Publication Date : 03 Sep 2020

ISBN: 9781780375267

Pages: 65
Size :216 x 138mm
Rights: World

Shortlisted for Wales Book of the Year 2021 (Poetry)

Shortlisted for the 2020 Forward Prize for Best Collection

Pascale Petit’s Tiger Girl marks a shift from the Amazonian rainforests of her previous work to explore her grandmother’s Indian heritage and the fauna and flora of subcontinental jungles. Tiger girl is the grandmother, with her tales of wild tigers, but she’s also the endangered predators Petit encountered in Central India. In exuberant and tender ecopoems, the saving grace of love in an otherwise bleak childhood is celebrated through spellbinding visions of nature, alongside haunting images of poaching and species extinction.
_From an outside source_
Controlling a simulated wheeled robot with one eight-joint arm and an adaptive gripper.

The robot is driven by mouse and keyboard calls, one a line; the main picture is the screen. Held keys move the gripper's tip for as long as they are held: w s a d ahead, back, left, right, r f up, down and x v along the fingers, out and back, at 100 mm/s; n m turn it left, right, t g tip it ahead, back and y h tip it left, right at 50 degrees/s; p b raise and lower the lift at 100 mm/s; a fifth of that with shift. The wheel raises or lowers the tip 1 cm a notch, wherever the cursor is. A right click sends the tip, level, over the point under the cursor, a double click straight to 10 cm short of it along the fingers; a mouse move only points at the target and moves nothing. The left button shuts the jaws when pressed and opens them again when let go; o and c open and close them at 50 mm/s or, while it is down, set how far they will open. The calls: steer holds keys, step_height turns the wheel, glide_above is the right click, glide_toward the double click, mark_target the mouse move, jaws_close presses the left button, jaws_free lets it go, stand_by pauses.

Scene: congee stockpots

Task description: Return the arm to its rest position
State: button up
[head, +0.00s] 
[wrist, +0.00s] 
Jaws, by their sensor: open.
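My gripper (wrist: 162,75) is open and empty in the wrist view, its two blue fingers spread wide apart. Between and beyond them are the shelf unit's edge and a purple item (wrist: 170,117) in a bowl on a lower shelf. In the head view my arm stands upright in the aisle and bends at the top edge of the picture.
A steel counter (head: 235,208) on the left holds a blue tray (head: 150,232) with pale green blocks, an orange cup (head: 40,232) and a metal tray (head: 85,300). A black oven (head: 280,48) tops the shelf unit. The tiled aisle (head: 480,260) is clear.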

Tiger Girl is Pascale Petit’s eighth collection, and her second from Bloodaxe, following Mama Amazonica, winner of the Royal Society of Literature’s Ondaatje Prize 2018 – the first time a poetry book won this prize for a work of fiction, non-fiction or poetry best evoking the spirit of a place - and the inaugural Laurel Prize 2020. Four of her earlier collections were shortlisted for the T.S. Eliot Prize.

'Tiger Girl is published by Bloodaxe. It pushes deep into the wilder places of the forest and the human heart. It shimmers with the colours of bee-eaters and flycatchers and rages at the darker regions of environmental exploitation and cruelty... the shortlisted poets: Pascale Petit, for the alarming, mythic, beautiful Tiger Girl.' -  Alexandra Harris, Chair of Judges, Forward Prize for Best Collection

'The latest poetry collection by UK-based Pascale Petit is Tiger Girl. Here is glowing ecopoetry communing with the creative force of the natural world, its human-wreaked wounds. Yet hers is not only a lament but also a salve that opens us up to Nature... she twines ecological themes with her family’s Indian heritage and harmful relationships.' - Suhit Kelkar, Hindustan Times (Books of the Year 2021)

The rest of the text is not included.